Again, thanks for all the great advice, and please continue to comment on this updated route with anything you got.  It is all helpful. 

thanks for the responses.  I didn't even think about the headwinds.  How bad is it at that time of the year vs. during the summer?  Is there a resource you know of that shows the prevailing winds, etc?  I'll try  I'm guessing if it's bad enough to plan around, no mountain passes in the northwestern states will be open in April if I start on the west coast instead of in Mass. 

I also discovered the network of NY state bike routes, and I'd probably follow NY state bike route #5, which mostly follows the Erie canal between Albany and Buffalo. This would only add one riding day to my original route through NY state.  Anybody have any experience with this route and/or other suggestions?

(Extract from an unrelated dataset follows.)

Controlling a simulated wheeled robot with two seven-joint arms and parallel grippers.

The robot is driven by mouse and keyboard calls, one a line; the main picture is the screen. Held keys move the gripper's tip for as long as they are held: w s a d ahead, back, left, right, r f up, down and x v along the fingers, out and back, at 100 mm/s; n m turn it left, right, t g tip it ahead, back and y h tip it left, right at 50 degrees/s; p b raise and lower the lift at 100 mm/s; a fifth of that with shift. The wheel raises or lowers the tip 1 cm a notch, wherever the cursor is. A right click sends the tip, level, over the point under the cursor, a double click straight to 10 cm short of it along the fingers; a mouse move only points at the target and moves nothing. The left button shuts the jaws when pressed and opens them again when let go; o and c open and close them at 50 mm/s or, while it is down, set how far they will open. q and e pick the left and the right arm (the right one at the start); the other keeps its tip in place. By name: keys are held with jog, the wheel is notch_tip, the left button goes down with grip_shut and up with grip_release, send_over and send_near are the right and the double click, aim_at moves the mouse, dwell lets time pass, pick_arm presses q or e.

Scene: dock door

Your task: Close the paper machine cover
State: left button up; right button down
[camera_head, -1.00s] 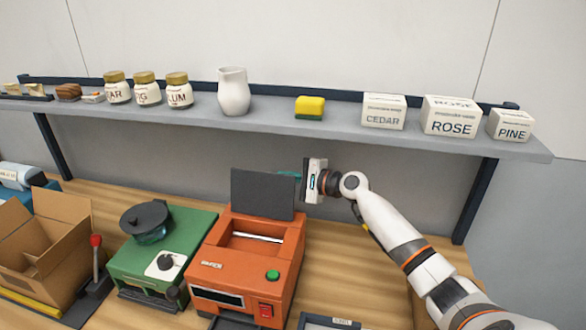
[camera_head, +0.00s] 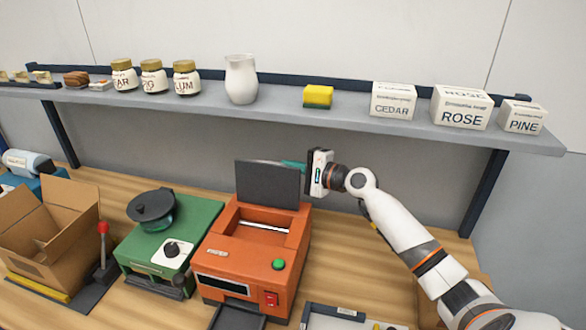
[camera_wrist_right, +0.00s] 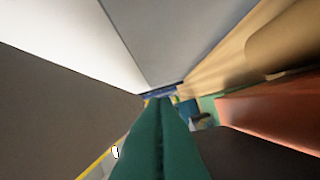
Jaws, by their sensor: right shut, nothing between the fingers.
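The paper machine (camera_head: 247,261) is the orange box on the bench, with a green button and a red switch on its front. Its dark flat cover (camera_head: 268,186) stands raised at the back edge, nearly upright, and the opening in front of it is uncovered. My right gripper (camera_head: 292,165) is at the cover's upper right edge. Its teal fingers are shut and empty, and their tips pass behind the cover, hidden in the head view. Contact cannot be told. The shut fingers also show in the right wrist view (camera_wrist_right: 160,104). My left gripper is not in view.
A green machine (camera_head: 172,240) stands close on the left, then a red-knobbed lever (camera_head: 103,228) and an open cardboard box (camera_head: 48,235). The shelf (camera_head: 350,117) with jars, a jug, a sponge and boxes runs above and behind. A grey tray (camera_head: 345,314) lies front right.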

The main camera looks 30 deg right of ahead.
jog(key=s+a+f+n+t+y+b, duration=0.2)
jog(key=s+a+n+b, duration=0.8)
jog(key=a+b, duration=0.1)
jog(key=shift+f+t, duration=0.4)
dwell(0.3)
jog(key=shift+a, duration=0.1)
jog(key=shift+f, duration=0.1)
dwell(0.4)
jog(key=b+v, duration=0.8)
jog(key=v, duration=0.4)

Routes / climate/weather questions for a northern route starting april 1st
« on: December 18, 2009, 01:10:04 am »
I'm trying to plan a trip with a friend from mass. to oregon or washington starting april 1st-ish and ending around june 15, 2010.  I have a strict time restriction in june to start my summer job.  The route I am thinking of would start on the east coast, running parallel to the northern border of massachusetts, then straight from albany to buffalo, ny across the northern edges of the finger lakes.  From Buffalo, go into Canada and use the lake erie connector, then north on the north lakes route through mackinaw and the michigan upper peninsula, wisconsin, and then join up with the Northern Tier route again and take it west to washington. 

My main question is about the weather in these northern states and Canada from early april to mid june.  I'm sure there will still be at least traces of snow on the ground when I leave new england on about April 1st.  from your experience, what's an average april- june like along this route?  I don't want to get into a situation where I'll be miserable from the cold and encounter blizzards before I even hit any serious mountains.